The lines to print start at the one containing "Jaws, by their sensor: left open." and end at the one containing "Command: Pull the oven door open"; print them exactly, ends included, and only them.

>> Begin Record extracts

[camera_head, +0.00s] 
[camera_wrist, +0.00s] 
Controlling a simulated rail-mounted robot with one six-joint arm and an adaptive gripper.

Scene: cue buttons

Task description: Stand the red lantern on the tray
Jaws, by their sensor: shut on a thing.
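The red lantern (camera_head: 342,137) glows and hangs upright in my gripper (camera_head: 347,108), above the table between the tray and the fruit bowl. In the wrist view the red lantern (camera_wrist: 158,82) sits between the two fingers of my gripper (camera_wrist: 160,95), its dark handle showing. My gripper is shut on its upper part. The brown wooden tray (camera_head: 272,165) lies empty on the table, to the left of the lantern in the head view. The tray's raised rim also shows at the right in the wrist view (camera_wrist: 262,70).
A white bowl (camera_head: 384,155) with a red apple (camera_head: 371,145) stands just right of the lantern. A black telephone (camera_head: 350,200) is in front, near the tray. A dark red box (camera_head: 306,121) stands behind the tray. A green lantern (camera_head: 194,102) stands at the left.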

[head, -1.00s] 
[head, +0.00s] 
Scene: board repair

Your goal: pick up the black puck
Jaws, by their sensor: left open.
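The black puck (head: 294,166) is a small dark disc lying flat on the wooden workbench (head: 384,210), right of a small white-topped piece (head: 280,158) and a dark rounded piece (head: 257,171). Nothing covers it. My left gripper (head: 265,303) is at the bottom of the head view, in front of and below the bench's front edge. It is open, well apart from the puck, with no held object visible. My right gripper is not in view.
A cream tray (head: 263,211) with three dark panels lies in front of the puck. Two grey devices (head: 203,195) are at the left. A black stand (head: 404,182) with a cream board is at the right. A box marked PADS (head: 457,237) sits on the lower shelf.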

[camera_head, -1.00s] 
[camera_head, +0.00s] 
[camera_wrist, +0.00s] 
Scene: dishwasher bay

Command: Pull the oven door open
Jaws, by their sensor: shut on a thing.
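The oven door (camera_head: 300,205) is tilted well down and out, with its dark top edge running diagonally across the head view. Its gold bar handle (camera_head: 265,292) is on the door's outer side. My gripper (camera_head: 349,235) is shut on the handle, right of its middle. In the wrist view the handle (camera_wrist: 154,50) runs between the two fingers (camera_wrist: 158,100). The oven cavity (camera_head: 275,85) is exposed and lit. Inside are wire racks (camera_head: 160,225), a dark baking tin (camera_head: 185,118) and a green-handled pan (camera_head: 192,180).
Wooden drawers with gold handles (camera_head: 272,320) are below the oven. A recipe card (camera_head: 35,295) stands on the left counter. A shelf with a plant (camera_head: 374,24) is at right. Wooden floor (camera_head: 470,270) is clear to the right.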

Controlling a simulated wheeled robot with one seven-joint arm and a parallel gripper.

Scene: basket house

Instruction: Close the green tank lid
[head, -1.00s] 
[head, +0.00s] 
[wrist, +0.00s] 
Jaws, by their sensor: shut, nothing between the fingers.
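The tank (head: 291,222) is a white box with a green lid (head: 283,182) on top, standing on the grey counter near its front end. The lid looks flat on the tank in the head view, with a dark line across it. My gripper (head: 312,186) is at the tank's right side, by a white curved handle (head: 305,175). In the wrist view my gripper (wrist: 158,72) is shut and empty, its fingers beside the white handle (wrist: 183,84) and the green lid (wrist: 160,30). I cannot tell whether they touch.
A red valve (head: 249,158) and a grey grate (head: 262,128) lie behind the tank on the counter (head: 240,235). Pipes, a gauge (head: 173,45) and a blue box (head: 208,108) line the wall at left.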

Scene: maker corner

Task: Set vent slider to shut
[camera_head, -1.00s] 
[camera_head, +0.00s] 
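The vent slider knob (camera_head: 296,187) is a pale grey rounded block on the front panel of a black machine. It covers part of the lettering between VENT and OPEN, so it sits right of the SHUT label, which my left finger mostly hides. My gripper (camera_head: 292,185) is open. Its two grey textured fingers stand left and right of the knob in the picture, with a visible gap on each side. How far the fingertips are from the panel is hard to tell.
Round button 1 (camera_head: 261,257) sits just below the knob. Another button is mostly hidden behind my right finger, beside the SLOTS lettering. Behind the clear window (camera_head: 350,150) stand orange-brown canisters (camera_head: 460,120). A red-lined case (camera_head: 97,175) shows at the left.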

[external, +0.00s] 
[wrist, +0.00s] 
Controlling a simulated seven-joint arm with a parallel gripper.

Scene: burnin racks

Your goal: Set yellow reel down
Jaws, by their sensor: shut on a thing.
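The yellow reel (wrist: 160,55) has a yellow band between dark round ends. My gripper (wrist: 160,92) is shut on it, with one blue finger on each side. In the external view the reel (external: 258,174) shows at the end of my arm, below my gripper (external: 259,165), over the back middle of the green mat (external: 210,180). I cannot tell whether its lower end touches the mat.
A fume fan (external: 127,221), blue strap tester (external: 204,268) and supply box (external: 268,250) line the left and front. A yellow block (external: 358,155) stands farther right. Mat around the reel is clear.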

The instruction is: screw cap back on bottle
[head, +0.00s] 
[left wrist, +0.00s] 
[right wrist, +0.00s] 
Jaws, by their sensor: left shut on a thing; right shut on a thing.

>> End Record extracts

Response for this exercise:
Jaws, by their sensor: left open.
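The black puck (head: 294,166) is a small dark disc lying flat on the wooden workbench (head: 384,210), right of a small white-topped piece (head: 280,158) and a dark rounded piece (head: 257,171). Nothing covers it. My left gripper (head: 265,303) is at the bottom of the head view, in front of and below the bench's front edge. It is open, well apart from the puck, with no held object visible. My right gripper is not in view.
A cream tray (head: 263,211) with three dark panels lies in front of the puck. Two grey devices (head: 203,195) are at the left. A black stand (head: 404,182) with a cream board is at the right. A box marked PADS (head: 457,237) sits on the lower shelf.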

[camera_head, -1.00s] 
[camera_head, +0.00s] 
[camera_wrist, +0.00s] 
Scene: dishwasher bay

Command: Pull the oven door open

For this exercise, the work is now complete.